Pulicciano and Borgo San Lorenzo surroundings

PULICCIANO AND BORGO SAN LORENZO SURROUNDINGS

From the station in Ronta we reach Pulicciano on foot. The town is set in a beautiful  location on a hill. Santa Maria Church, which was probably a chapel, is all that remains today of the ancient castle. On the façade we find a plaque dating back to the six hundred year anniversary of the death of Dante Alighieri:

“This Fortress, which was, for centuries, no stranger to sieges and battles, attests, in what remains of its walls ―today, on the six-hundredth anniversary of Dante’s death―the assault and escape of Scarpetta Degli Ordelaffi together with the exiled Florentines, the harsh reprisals of Fulcieri de’ Calboli, in March 1303 the happy escape of Dante, and now a symbol of peace …1321-1921”

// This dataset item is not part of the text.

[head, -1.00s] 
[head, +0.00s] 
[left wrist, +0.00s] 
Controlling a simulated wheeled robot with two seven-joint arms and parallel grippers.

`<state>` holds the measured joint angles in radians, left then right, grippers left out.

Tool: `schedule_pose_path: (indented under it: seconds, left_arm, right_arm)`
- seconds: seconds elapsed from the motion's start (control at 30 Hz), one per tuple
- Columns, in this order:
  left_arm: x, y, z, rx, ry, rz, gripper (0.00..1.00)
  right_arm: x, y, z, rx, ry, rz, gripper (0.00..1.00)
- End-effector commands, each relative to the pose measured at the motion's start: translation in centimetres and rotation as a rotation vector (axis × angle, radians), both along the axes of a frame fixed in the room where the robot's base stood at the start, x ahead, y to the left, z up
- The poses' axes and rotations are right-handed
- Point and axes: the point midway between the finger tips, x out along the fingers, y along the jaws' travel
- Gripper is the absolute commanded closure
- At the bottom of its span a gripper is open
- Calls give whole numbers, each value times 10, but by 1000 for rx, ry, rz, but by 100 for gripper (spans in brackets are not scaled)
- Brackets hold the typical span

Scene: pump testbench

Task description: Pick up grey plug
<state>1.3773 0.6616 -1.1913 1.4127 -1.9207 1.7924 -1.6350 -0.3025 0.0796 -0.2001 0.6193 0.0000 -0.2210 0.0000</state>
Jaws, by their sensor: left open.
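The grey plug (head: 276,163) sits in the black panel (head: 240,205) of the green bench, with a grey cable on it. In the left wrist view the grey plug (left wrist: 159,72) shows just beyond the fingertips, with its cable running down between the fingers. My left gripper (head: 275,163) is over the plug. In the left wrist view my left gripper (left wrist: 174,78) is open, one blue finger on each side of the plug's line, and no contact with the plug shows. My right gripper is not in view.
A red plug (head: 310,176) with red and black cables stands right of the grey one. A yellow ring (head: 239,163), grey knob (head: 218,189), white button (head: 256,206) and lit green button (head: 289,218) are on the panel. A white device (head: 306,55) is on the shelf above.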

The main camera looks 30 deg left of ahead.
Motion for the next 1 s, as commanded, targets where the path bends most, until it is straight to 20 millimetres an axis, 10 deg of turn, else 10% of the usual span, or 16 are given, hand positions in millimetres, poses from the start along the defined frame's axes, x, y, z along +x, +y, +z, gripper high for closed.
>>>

Ordelaffi―Lord of Forlì, head of the Ghibellines in Romagna, and a man who was tied to the Ubaldini family in political faith and in his marriage to Chiara Ubaldini da Susinana―departed from Montaccianico with a company of Ghibellines and White Guelphs. Dante, who was Scarpetta’s protege and secretary, and who had fought in Caprona and Campaldino, was most likely also with them. The expedition of March 12, 1303 was the second of five attempts by the exiled Florentines to return to Florence after the convention of San Godenzo (1302). Fulcieri  da Calboli, the Black Guelph and Podestà of Florence, defeated his adversaries. In their flight to the fortress of Montaccianico, more than 500 White Guelphs were killed, taken hostage, tortured and condemned to death.
After this event, Dante lived his exile far from the “bad and foolish company” with which he had been exiled, “For all ingrate, all mad and impious/ Will they become against thee; but soon after/ They, and not thou, shall have the forehead scarlet” according to the prophetic words of his ancestor the knight Cacciaguida in Paradise Canto XVII, who alludes to the battle of Lastra (1304), and continues to state that “so ’twill be well for thee/ A party to have made thee by thyself”, that is to say that Dante did well to distance himself from them.

STRIANO
Villa Striano, just outside Pulicciano, stands on the ruins of an ancient Ubaldini lookout tower. In 1875 Michele Gordigiani, portrait artist of many great queens, bought the villa. Gabriele D’Annunzio, Eleonora Duse, Arturo Toscanini, Guglielmo Marconi, Giovanni Papini, the Belgian painter De Groux, the philosopher Balbino, the violinist Joachim, and the cellist Cassadò spent many summers here.

RONTA
Ronta is a quaint holiday resort. Here you can visit the majestic Villa Gerini, the new church dedicated to St. Michael and the old one also dedicated to St Michael.
In the vicinity of Ronta there is the MADONNA DEI TRE FIUMI, with the Oratory and the ancient  Margheri water mill, which was probably built around 845, and continues to function. It offers the sale of mill ground products: chestnut flour, corn flour, and common wheat flour.